Picture this: you’re in a grocery store aisle, and suddenly you see a girl walk in barefoot, wearing nothing but a one-piece swimsuit. Suddenly most people notice her, wondering why she’s only wearing a swimsuit in the grocery store.
Now picture this: you’re at a swimming pool, and a girl enters the swimming pool wearing a one-piece swimsuit. Most people think nothing of it.
Why is it that though the girl is wearing the same piece of clothing in both situations, the majority of people in the settings think that it’s immodest in one situation, but modest in another? Let’s start unraveling the answer by taking a look at how standards of modesty have changed since Bible times.
Modesty in Bible Times
The Bible only talks about modesty a handful of times. With that in mind, it’s often hard to come up with a set of “standards” for what is and isn’t modest. Additionally, the standards for modesty in Bible culture were much different from our own culture. Just as an example, think of what was considered immodest in Bible times. Was it a bikini? Nakedness? No; nakedness was considered shameful in Bible times. What was actually immodest back then was: wearing nice clothing (you’d think that would be MORE modest, right?), jewelry, and elaborate hair-styles. Why was this?
The Goal of Immodesty is and Always Has Been Self-Centered Attention-Seeking
In Bible times, wearing elaborate jewelry and hairdos was the mark of someone who was soliciting or looking for attention. Prostitutes wore a lot of jewelry and clothing that stood out so they’d be sure to get attention from prospects, which told every passerby instantly what they were selling. In today’s culture, what’s considered to be immodest is also what’s worn to grab attention or stand out. (That said, don’t think that I’m saying we shouldn’t wear beautiful clothing; fashion is an art that can be used to glorify God, and there is nothing at all wrong with using our clothing for that purpose.) Though baring more skin is now most often used to snatch the attention of onlookers, that wasn’t the case long ago, and still isn’t the case in every culture. In fact, even wearing a floor-length jean skirt with a turtle-neck can be immodest if it’s worn to selfishly attract attention.
Modesty is Subjective
What is modest for one person is not necessarily modest for another. All of us at A Lovely Calling have varying standards for what is or isn’t modest for each of us. Just as different cultures have different standards and expectations for what is or isn’t attention-seeking, different communities of people have different standards for modesty. When that girl walked into the grocery store wearing only a swimsuit, she stood out and drew a lot of unneeded attention, yet when she wore the same swimsuit to the pool, the reaction was completely different. In one situation, her attire was considered inappropriate, yet in another, it wasn’t considered immodest at all. Again, in one area of the world there’s a tribe that considers it modest for women to go shirtless, yet in that same culture it’s thought IMMODEST if a woman shows her legs! Modesty is exceptionally subjective.
An Attitude of Modesty
Regardless of your standards for modesty, an underlying attitude is present: a selfless, respectful, and kind attitude that isn’t concerned about turning the heads in the room or being the center of attention. If you’re wearing clothes that are “modest,” but you are simultaneously seeking selfish attention, that’s not modest at all. On the other hand, I have a friend who wears some outfits that I could never feel comfortable wearing, yet those outfits never seem immodest when she wears them. She isn’t trying to be the center of attention; she’s selfless and sweet to everyone; she is modest.

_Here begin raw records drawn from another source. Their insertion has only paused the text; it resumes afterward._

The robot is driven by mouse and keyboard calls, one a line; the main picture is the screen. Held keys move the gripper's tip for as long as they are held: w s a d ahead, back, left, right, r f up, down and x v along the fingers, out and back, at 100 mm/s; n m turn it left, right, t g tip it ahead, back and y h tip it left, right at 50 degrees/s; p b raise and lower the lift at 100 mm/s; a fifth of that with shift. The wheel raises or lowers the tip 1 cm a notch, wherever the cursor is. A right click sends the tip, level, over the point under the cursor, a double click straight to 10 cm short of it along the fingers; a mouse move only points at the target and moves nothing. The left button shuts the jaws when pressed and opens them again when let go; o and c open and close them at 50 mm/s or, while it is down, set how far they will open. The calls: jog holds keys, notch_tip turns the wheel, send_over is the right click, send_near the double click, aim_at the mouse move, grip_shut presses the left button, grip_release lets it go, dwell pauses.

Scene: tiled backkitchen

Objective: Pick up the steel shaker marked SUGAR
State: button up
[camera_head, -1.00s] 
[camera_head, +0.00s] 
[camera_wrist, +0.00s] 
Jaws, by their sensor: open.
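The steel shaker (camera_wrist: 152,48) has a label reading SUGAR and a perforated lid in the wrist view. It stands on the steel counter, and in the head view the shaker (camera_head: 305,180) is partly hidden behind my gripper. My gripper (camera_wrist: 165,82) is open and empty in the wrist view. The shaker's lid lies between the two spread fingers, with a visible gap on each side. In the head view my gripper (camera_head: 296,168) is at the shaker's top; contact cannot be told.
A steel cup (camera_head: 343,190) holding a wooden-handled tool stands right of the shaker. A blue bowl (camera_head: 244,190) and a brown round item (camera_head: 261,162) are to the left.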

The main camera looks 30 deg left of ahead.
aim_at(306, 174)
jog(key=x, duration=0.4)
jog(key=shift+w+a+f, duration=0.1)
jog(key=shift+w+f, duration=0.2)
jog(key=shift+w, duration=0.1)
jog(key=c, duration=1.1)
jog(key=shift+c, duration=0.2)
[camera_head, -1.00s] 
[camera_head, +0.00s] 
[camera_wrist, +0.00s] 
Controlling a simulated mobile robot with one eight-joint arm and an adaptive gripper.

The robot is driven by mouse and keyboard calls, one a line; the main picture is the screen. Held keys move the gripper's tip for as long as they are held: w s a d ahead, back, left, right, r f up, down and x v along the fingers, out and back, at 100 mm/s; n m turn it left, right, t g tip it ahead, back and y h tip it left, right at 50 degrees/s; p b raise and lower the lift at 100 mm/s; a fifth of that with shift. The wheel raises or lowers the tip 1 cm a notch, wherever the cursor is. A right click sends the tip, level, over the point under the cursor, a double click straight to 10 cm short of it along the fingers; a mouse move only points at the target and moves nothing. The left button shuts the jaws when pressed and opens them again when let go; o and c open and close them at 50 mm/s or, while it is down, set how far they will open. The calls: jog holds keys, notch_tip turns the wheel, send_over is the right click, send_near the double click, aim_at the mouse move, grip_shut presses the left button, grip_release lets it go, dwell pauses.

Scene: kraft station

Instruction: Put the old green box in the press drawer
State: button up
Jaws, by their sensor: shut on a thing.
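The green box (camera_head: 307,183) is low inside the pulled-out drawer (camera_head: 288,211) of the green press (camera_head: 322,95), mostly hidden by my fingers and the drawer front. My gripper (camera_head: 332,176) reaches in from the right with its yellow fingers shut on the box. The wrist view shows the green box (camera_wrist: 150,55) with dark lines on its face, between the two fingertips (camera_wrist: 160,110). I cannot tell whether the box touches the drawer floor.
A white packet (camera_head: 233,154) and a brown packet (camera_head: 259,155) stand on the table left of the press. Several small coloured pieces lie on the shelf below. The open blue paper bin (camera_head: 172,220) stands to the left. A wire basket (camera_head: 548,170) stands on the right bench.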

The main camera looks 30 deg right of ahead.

Modesty is not measured by how many square inches are in the surface area of your clothing; modesty is an overflow of a beautiful heart.
“Do not let your adorning be external — the braiding of hair and the putting on of gold jewelry, or the clothing you wear — but let your adorning be the hidden person of the heart with the imperishable beauty of a gentle and quiet spirit, which in God’s sight is very precious.”